The call to split has many champions, not least Mervyn King, the Bank of England's Governor, who under the government's reform of bank supervision will become their new regulator. He opposes banks that are "too important to fail" and wants state guarantees restricted to "utility banks".

In America, a former Federal Reserve chairman, Paul Volcker (pictured, centre), now chairing President Barack Obama's Economic Recovery Advisory Board, proposed banning banks that take public deposits from also conducting proprietary trading, hedge fund, or other risky activities.

America's Glass-Steagall Act from 1933 to 1999 prevented US banks from combining retail and wholesale operations and many blame its repeal for the financial free-for-all that resulted in the crash.

But Alistair Darling, the former chancellor, says a UK version of Glass-Steagall is not the easy solution its supporters claim. Northern Rock, he points out, had no investment banking business, and Lehman Brothers had no retail activities.

British business is not as keen as Cable on breaking up banks either, arguing that companies use both utility and investment banking services and want joined-up finance. Richard Lambert (pictured, bottom), the director-general of the CBI, says the Vickers commission leaves a cloud of uncertainty and while that remains, "banks will be cautious about supporting the credit expansion the economy is going to require."

Sir John – a former Bank of England chief economist who sat on the monetary policy committee with King – has already started meeting bank chief executives. Since the commission was announced in June, it has met twice at the Royal Society in London where it decided to hold public debates between now and Christmas so that bank customers can air their views.

The commission has now moved into the Competition Commission's Holborn headquarters with a dozen staff recruited from the Office of Fair Trading, the Bank of England, the FSA, the Treasury and Cable's Department of Business. Banks, whether high-street lenders or foreign-owned institutions, will be invited to make written submissions before being individually interviewed.

Friday's document spelt out the commission's remit and options. By next spring, Sir John plans to produce a paper outlining the commission's thinking, either setting out its proposed action or offering a range of options. His final conclusions are due in September.

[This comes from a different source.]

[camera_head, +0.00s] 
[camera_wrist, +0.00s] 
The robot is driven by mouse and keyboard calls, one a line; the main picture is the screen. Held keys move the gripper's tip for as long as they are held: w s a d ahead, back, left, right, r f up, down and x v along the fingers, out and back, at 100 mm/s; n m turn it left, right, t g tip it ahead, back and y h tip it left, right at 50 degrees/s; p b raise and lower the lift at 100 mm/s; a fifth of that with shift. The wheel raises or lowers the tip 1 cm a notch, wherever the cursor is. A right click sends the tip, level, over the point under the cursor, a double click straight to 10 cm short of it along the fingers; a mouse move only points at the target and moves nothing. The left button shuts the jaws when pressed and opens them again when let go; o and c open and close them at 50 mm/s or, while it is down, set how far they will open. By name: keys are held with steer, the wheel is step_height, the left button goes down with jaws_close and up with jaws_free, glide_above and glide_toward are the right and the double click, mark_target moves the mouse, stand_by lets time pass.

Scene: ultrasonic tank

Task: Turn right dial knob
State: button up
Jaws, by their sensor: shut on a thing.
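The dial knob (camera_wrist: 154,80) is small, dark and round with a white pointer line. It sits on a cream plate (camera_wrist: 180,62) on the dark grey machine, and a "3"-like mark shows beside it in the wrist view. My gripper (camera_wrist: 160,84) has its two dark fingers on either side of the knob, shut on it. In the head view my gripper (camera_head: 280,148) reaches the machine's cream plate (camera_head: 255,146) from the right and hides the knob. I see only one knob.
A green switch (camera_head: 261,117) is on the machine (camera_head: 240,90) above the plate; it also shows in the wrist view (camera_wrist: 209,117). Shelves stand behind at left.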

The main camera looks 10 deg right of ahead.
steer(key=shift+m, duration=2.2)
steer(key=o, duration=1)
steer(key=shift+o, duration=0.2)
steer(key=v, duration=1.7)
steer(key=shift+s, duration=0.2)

Yet whatever those conclusions, Cable's hopes of splitting the banks may be blocked by the Chancellor. Sir John's report will go to the Cabinet Committee on Banking, which is chaired by George Osborne. Cable is only deputy chairman and Osborne has been wary of Britain taking action independently of other countries.

The universal banks have warned the Chancellor – as they will tell Sir John – that unilateral constraints could force them to relocate abroad. Moves offshore have been considered by HSBC – whose chief executive has already decamped to Hong Kong – Barclays and Standard Chartered, whose operations are almost exclusively overseas.

While Treasury ministers fear the loss of financial service companies, Cable can now expect opposition to a split from within his own department. His new Trade minister is Stephen Green, the outgoing chairman of HSBC, who is committed to universal banking. And with Green's chairmanship of the British Bankers' Association being handed to Marcus Agius – the Barclays' chairman who offended Cable this month by appointing a "casino banker", Bob Diamond, to run that bank – tough opposition can be expected from the sector's trade body too.

Agius will remind Cable that neither Barclays nor HSBC received direct government help in the post-crash bailout. He could also remind ministers that anything Sir John does to damage the sector might adversely affect the value of the state's investment in Lloyds, Royal Bank of Scotland and Northern Rock.

Dividing banks is feasible if difficult. High street operations could be demerged or sold, but, without the retail business's reserves, the investment banks would need higher capital ratios.

Sir John admits separation would be complex, but he may decide it is possible without finding new owners. Although Cable demanded the commission implement his wish to split the banks, Sir John 's letter of appointment from the Treasury stresses "the importance of generating practical recommendations".

HSBC will tell Sir John – and Green will no doubt tell Cable – how that bank has long operated in discrete units. Each sector in which it trades raises money locally, manages its own balance sheet with its own capital and decides its own lending. In theory, if one country got into trouble, it could be abandoned without damaging others. It is a model other bank could follow.

David Davis says: "The most radical and purest structure would require universal banks such as Barclays and integrated investment banks such as Goldman Sachs to spin off the trading part of their investment activities. Without the ability to cross-subsidise, the power of the big firms would be reduced and new entrants would find it easier to break in, thus widening customer choice and breaking the oligopoly."

Fate of Britain's banks in five people's hands

Independent Commission

Sir John Vickers, Clare Spottiswoode, Martin Taylor, Bill Winters, and Martin Wolf will soon hog the headlines. But who are they?

Vickers

Respected across the sector for his work on the Bank of England's monetary policy committee, Oxford graduate Sir John Vickers is an expert on competition and economic regulation. The Chancellor, George Osborne, says that Sir John "has the experience, integrity and independence required to lead this debate".

Spottiswoode

Former gas regulator Spottiswoode's CV starts with the civil service in the late 1970s and continues with roles at big companies such as Tullow Oil. She has openly criticised politicians for being too interventionist in the banking crisis.

Taylor

The former Barclays chief executive felt wronged by his departure from the high street bank in 1998. It was widely believed that Taylor's sudden departure was the result of a rift with then-chairman Andrew Buxton. Four years later, Taylor admitted that he and Mr Buxton "disagreed so fundamentally on very important things".

Winters

Tanned and good looking, Winters stood out at the commission's prospectus launch on Friday. Several female journalists hovered around the former investments banker, who insists that despite his background he is not blind to the industry's faults.

Wolf

The assistant editor at The Financial Times, Wolf is one of a handful of economic journalists who have cemented their reputations with their analyses of the broader impact of the credit crunch. He was a senior economist at the World Bank for a decade.